Et Vigalondo a eu cette idée épatante de confier le rôle d'Oscar au comédien le plus inattendu pour ça : Jason Sudeikis ! Ted Lasso ! Bon, OK, c'était avant Ted Lasso, mais qu'importe, Sudeikis est désormais pour la postérité Ted Lasso, le summum du good guy. Alors le voir camper ce sale mec, c'est brillant parce que, bien sûr, on n'y croit pas pour commencer. Ted Lasso ne peut pas être méchant, avoir l'alcool mauvais, frapper une femme, humilier ses potes. Impossible ! Sauf que Sudeikis fait passer le côté menaçant, dangereux de son personnage sans forcer le trait : c'est précisément parce qu'il a l'air su sympa qu'il est si détestable quand le masque tombe. Et il est vraiment, mais vraiment haïssable !
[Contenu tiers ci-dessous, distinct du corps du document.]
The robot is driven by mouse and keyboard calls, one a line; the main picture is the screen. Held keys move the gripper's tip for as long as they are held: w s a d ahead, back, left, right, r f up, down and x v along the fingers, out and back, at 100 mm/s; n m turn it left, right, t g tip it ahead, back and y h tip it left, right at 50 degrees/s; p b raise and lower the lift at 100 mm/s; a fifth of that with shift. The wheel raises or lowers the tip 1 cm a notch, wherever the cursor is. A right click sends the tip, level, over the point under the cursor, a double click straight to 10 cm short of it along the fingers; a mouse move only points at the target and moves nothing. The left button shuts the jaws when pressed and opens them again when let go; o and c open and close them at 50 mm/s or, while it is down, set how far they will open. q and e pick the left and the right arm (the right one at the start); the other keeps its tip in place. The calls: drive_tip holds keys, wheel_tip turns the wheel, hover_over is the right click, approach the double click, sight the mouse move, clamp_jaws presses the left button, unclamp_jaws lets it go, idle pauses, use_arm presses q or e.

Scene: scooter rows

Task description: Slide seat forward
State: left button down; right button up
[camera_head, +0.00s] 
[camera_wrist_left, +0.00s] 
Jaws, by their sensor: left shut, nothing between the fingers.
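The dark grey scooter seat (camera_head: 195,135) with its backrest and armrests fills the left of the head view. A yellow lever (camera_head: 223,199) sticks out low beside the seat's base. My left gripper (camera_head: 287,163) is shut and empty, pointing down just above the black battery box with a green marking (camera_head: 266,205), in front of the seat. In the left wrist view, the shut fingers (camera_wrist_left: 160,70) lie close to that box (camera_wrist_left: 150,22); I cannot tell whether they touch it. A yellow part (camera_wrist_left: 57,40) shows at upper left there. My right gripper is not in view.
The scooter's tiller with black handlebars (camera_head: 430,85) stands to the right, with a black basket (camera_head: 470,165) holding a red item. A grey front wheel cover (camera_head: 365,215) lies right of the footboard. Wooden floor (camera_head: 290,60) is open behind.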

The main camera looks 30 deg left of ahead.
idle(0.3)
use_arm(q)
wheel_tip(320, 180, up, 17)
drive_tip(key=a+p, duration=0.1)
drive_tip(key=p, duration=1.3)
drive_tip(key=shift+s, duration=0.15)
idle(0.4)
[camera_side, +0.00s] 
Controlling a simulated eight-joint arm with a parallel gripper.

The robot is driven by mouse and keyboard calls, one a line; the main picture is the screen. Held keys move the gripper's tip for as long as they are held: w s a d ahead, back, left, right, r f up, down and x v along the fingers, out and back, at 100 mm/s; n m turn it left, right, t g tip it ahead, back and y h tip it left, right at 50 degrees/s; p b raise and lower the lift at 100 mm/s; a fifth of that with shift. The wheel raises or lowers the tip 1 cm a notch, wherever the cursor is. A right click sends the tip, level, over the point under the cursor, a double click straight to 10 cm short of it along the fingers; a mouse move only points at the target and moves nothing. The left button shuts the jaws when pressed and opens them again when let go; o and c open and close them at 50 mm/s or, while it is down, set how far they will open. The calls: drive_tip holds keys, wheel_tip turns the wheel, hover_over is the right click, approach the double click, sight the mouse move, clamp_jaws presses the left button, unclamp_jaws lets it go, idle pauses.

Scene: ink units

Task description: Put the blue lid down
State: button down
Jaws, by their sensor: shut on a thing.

Dave Stevens, Austin Stowell et Tim Blake Nelson font un peu de la figuration entre ces deux-là, mais c'est aussi une forme d'humilité chez des seconds rôles de laisser deux champions marquer les buts. Eux, ce sont les passeurs et ils servent du caviar.

Colossal est un de mes films bizarres préférés. Soyez aventureux, je vous garantis que ça ne ressemble à rien que vous ayez déjà vu !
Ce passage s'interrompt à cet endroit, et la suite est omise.